Alternatively, some of the reverse osmosis systems also come as a general filter to be attached to a fixture, which allows them to filter out a number of harmful chemicals from your drinking water and improve its taste. A reverse osmosis system will need to be placed near a drain as well.
Costs of the Individual Water Softener
Costs vary when it comes to water softeners, so knowing what your budget can cover is essential.
For example, salt and non-salt based systems will end up costing about the same, except that salt-based systems’ cost should also be factored with the price of additional salt that is needed to keep the system running correctly.
Magnetic systems are a little more difficult to gauge when it comes to cost. Because there are a variety of sizes that magnetic systems come in, prices are more based on size than function.
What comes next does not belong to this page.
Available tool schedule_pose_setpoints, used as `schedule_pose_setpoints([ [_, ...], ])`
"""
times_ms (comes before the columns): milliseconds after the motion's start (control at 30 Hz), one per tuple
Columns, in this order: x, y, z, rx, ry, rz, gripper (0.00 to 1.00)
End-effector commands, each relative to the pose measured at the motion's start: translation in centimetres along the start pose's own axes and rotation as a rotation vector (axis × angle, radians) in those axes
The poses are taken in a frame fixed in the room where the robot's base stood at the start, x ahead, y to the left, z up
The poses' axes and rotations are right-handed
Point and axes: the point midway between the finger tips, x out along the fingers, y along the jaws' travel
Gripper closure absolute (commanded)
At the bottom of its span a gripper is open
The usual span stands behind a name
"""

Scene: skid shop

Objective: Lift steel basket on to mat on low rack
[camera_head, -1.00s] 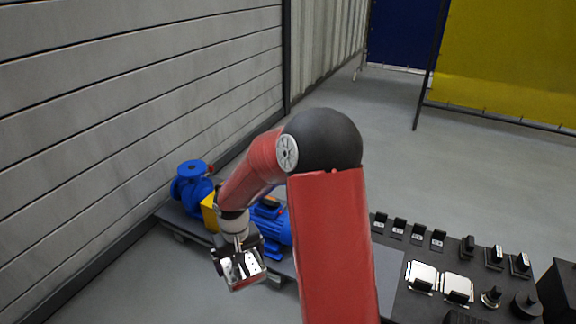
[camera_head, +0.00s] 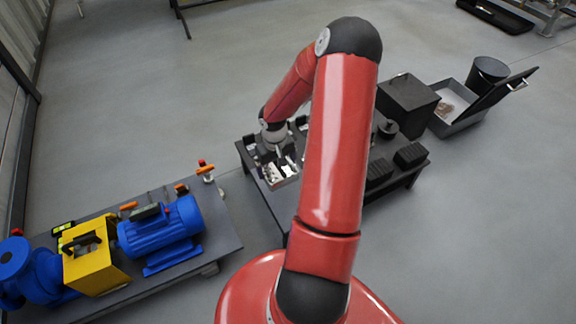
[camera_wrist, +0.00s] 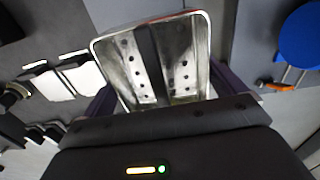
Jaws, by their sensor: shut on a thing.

You also must factor in the type of piping the magnetic system will be connected to, as it may need to be modified to fit. The best part of magnetic systems, or rather the most budgetary, is that they can be installed by the homeowner regardless of their experience level.
Where You Should You Put Your Softener
Any of these systems should be kept out of the way if they can be. The best places to store your softener, according to its draining needs, should be in basements, cupboards, or places that are secluded.
Whether or Not to Hire a Pro
Installing a water softener is not a job meant for anyone, especially if the water softener is large and advanced. Rather than mess up your water supply, it’s worth it to spend the extra money to hire someone. If you decide to install yourself, however, it’s better to choose a magnetic system.
Otherwise, there are tutorials that will help those who feel confident but don’t yet have all the knowledge they need.